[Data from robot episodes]

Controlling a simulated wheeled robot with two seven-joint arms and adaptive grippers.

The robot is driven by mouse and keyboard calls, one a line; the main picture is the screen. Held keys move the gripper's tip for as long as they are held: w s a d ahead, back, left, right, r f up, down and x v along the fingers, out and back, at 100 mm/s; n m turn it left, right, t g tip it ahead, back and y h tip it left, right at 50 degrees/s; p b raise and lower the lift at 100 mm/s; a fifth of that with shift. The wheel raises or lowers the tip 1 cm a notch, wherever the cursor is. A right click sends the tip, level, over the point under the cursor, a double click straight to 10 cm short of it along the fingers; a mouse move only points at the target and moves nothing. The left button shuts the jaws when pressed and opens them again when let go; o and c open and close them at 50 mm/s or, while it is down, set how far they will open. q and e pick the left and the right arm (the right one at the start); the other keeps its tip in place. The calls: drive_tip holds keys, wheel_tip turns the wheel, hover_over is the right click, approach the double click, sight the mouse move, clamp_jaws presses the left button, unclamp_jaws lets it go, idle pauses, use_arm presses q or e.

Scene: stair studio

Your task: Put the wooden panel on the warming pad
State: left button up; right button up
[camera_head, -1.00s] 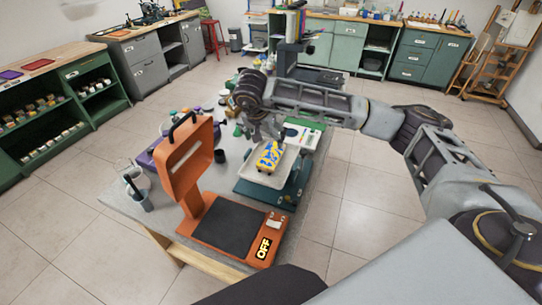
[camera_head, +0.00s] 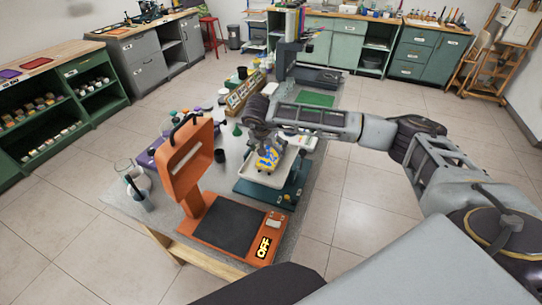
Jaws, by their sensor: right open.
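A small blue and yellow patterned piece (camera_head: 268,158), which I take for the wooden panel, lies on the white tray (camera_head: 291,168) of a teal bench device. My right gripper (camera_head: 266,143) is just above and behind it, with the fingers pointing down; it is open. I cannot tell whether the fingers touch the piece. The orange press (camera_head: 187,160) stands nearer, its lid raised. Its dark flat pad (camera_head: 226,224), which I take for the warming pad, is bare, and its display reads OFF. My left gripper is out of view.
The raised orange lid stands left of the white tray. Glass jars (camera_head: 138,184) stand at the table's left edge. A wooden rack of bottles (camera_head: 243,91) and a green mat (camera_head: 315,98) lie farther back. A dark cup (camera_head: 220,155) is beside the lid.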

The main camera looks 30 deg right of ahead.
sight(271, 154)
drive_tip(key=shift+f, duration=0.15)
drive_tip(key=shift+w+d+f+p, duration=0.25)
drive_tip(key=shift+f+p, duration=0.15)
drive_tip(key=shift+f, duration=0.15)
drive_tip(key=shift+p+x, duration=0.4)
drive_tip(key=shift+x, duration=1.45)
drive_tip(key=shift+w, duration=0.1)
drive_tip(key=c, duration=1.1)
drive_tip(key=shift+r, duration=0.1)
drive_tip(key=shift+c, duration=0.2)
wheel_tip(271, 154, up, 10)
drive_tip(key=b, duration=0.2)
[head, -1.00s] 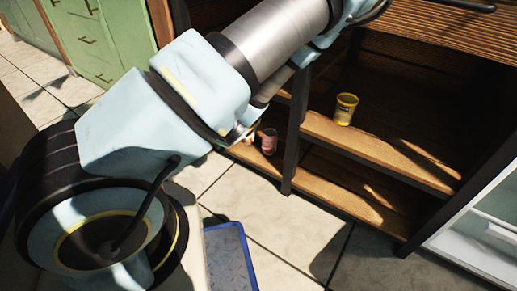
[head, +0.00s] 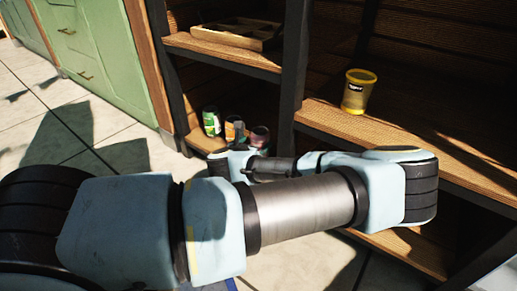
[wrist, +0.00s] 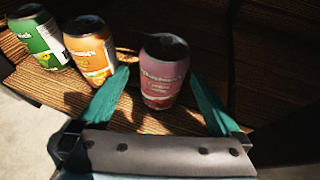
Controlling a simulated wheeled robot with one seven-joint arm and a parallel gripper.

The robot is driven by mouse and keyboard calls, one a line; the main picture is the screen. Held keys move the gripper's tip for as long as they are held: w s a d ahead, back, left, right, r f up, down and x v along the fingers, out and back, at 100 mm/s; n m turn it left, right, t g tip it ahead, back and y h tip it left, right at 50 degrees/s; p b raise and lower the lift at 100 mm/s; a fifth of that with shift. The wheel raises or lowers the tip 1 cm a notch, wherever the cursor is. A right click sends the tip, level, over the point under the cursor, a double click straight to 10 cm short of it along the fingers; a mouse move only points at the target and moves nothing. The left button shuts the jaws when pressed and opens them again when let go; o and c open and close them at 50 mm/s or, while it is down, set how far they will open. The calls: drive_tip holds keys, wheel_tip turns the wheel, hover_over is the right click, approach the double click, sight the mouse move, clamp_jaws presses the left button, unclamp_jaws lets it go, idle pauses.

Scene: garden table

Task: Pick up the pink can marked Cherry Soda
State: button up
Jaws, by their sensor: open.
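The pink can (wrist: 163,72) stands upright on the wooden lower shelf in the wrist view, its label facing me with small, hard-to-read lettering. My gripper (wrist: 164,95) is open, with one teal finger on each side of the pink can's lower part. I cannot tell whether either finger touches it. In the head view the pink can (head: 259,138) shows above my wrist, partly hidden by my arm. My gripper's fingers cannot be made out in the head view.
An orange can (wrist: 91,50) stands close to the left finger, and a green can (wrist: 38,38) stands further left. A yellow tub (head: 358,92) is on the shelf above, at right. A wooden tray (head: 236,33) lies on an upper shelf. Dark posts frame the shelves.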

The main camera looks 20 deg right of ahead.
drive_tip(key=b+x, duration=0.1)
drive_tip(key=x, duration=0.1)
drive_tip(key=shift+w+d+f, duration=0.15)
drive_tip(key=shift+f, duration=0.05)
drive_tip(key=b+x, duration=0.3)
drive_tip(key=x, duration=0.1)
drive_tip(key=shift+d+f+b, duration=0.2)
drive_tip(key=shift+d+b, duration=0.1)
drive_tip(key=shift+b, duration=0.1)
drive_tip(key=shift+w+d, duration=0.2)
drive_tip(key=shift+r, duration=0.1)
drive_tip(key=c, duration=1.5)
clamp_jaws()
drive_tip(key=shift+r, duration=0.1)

* * *

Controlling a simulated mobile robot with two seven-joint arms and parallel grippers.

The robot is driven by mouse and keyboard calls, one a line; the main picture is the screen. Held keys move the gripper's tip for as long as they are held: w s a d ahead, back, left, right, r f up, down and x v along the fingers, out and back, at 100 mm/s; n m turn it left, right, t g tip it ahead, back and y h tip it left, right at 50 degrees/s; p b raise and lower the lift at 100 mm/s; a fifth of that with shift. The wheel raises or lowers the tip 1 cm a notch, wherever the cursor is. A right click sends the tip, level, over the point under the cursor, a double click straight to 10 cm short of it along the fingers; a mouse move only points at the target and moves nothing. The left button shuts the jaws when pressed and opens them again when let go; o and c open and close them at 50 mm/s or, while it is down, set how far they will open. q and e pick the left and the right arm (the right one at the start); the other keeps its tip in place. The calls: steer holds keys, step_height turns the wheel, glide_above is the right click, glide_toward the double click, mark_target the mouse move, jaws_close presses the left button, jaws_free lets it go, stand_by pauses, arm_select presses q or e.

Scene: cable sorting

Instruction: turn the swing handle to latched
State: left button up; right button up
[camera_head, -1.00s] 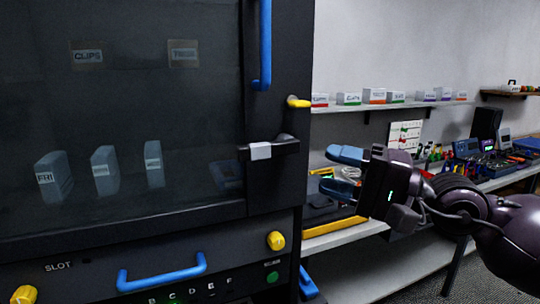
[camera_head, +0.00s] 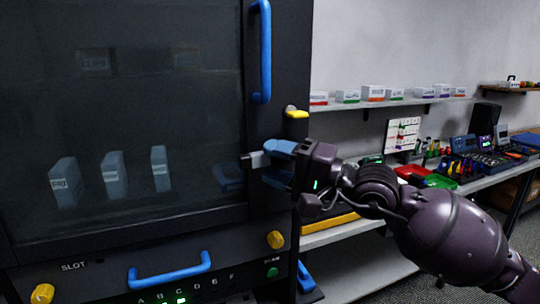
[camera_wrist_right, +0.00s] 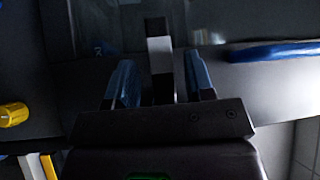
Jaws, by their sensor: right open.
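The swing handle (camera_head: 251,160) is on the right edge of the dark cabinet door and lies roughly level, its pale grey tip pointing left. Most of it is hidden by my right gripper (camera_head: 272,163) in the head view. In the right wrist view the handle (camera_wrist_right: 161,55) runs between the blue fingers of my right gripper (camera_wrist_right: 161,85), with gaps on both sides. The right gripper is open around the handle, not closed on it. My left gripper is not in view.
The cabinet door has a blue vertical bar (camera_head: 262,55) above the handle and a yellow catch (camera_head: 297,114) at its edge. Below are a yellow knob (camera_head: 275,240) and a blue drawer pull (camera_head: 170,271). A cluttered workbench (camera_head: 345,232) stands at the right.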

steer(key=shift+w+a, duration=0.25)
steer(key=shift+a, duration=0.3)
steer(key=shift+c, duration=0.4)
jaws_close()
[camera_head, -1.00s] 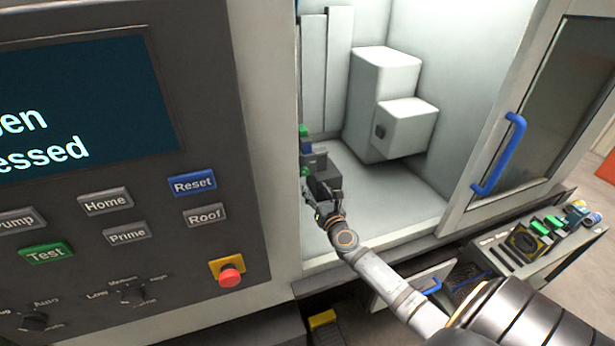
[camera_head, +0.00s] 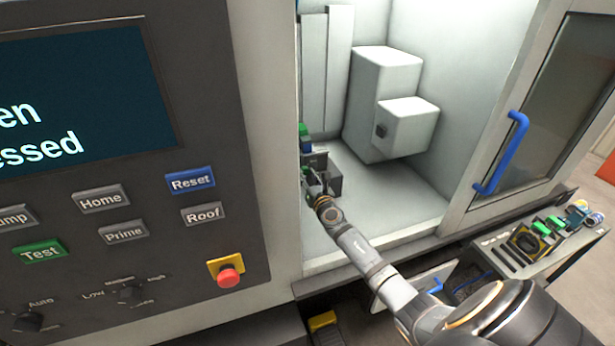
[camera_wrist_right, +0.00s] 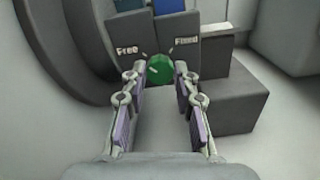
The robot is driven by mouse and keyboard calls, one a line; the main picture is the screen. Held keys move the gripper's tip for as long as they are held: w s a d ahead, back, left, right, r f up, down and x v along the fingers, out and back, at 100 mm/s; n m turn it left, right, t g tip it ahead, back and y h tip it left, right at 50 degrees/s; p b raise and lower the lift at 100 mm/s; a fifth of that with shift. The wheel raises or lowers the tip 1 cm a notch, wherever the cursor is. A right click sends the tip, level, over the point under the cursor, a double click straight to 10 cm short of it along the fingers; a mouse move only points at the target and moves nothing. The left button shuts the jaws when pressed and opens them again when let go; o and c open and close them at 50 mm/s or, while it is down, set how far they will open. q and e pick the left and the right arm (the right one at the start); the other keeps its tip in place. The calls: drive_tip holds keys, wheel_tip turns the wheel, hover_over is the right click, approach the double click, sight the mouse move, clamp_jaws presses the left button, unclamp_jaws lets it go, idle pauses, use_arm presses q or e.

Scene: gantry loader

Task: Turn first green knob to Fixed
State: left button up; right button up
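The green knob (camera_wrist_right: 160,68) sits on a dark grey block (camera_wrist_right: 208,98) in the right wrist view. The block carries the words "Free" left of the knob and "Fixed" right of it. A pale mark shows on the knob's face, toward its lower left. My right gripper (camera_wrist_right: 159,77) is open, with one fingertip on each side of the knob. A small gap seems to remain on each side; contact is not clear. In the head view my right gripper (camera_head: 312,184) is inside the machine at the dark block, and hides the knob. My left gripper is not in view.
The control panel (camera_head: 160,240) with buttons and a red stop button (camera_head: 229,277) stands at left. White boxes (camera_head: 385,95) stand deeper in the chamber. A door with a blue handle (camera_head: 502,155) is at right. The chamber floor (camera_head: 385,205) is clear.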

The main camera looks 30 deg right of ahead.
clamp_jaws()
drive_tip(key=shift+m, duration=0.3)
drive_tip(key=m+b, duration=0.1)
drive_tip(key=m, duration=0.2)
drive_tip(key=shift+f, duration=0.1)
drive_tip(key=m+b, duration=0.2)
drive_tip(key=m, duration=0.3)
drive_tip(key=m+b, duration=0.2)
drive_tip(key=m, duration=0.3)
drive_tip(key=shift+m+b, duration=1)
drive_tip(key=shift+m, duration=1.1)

--

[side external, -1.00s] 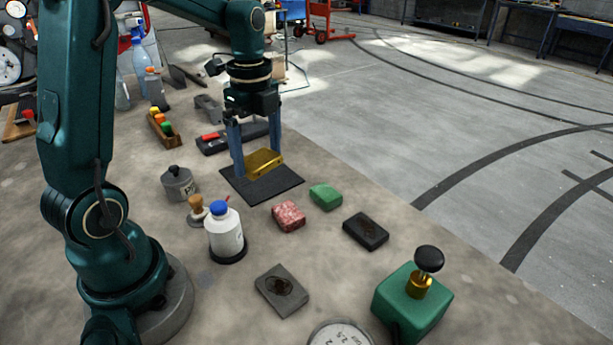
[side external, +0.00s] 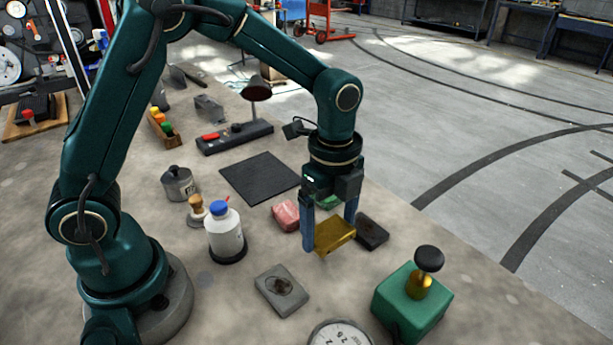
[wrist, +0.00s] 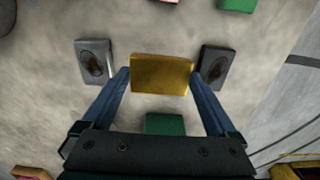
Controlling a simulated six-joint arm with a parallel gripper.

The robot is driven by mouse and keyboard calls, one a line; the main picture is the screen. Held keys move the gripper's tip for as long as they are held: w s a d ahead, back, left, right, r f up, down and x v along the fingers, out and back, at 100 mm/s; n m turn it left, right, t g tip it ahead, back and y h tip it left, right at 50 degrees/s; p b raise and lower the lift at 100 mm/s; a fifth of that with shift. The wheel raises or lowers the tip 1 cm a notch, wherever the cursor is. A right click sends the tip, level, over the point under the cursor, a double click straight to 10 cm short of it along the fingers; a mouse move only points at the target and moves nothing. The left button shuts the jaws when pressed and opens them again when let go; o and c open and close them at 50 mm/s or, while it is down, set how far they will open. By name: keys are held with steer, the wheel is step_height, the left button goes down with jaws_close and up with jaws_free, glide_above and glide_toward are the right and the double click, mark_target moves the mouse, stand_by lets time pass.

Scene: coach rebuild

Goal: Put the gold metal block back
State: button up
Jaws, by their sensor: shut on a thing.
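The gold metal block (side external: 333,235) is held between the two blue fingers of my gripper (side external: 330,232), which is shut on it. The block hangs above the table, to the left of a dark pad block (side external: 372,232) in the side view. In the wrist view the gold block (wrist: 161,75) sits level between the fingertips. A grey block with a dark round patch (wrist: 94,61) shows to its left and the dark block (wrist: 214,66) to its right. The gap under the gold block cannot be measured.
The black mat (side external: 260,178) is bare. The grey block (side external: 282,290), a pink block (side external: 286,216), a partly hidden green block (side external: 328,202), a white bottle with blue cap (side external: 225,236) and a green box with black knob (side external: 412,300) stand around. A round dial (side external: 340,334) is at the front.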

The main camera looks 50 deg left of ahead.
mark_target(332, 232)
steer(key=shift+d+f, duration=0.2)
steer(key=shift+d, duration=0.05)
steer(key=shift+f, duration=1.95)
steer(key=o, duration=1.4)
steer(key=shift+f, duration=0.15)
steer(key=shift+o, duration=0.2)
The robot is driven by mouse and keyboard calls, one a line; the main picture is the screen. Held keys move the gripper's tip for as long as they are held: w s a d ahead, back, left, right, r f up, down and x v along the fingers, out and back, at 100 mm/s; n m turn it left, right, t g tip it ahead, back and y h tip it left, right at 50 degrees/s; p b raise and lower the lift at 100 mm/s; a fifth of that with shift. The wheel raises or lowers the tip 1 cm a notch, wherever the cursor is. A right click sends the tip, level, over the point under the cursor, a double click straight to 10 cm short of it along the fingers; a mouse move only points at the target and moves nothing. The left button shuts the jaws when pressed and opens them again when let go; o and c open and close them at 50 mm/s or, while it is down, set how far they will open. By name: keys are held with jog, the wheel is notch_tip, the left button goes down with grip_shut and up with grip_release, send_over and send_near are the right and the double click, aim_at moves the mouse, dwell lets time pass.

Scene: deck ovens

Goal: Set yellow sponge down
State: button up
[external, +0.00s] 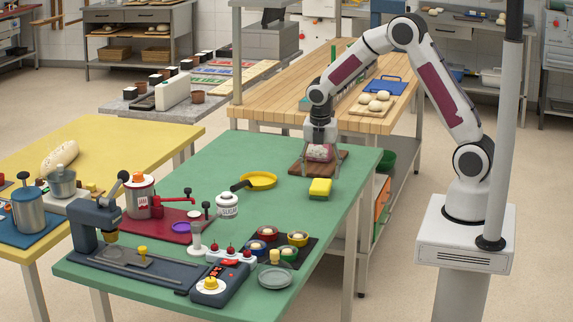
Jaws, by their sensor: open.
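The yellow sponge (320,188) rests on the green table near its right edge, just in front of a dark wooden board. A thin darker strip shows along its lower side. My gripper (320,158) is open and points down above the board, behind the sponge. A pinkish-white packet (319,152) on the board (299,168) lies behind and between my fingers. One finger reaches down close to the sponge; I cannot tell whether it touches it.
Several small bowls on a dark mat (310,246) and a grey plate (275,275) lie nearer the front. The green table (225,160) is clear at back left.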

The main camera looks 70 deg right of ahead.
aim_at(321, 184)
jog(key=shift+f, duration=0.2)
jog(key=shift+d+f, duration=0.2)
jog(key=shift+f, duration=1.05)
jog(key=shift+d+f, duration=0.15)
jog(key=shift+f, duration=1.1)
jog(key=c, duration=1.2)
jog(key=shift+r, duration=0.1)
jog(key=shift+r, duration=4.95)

TASK: Using the records above, copy every line that has the word "seven" in it.

THE ANSWER:
Controlling a simulated wheeled robot with two seven-joint arms and adaptive grippers.
Controlling a simulated wheeled robot with one seven-joint arm and a parallel gripper.
Controlling a simulated mobile robot with two seven-joint arms and parallel grippers.

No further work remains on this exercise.